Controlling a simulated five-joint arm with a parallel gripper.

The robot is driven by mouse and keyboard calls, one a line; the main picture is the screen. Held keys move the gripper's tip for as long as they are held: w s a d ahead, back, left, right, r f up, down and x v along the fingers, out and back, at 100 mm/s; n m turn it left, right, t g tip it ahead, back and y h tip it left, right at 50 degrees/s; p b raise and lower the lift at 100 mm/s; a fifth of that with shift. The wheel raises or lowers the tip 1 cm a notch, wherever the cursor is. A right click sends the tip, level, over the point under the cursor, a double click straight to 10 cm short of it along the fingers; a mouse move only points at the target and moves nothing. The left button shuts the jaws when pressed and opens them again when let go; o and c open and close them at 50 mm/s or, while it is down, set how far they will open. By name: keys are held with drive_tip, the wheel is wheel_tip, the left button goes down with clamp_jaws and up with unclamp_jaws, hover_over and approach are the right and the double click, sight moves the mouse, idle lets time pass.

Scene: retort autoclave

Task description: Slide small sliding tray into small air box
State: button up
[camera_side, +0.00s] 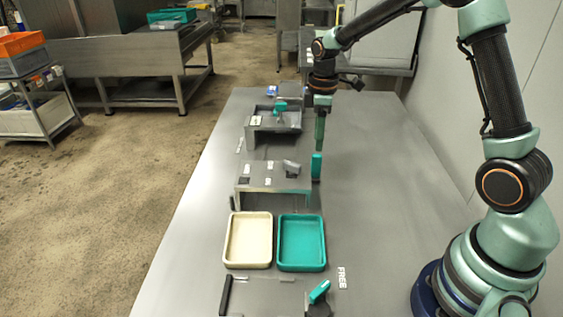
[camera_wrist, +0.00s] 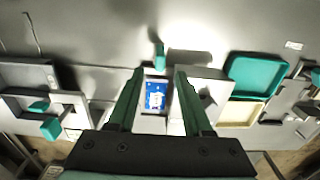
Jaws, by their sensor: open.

-------------------------

DIRECTIONS:
Word for word, restate the lines from the one containing "[camera_side, +0.00s]" through the end of the listing, and nothing more. Skip the pictures.

TASK RESPONSE:
[camera_side, +0.00s] 
[camera_wrist, +0.00s] 
Jaws, by their sensor: open.

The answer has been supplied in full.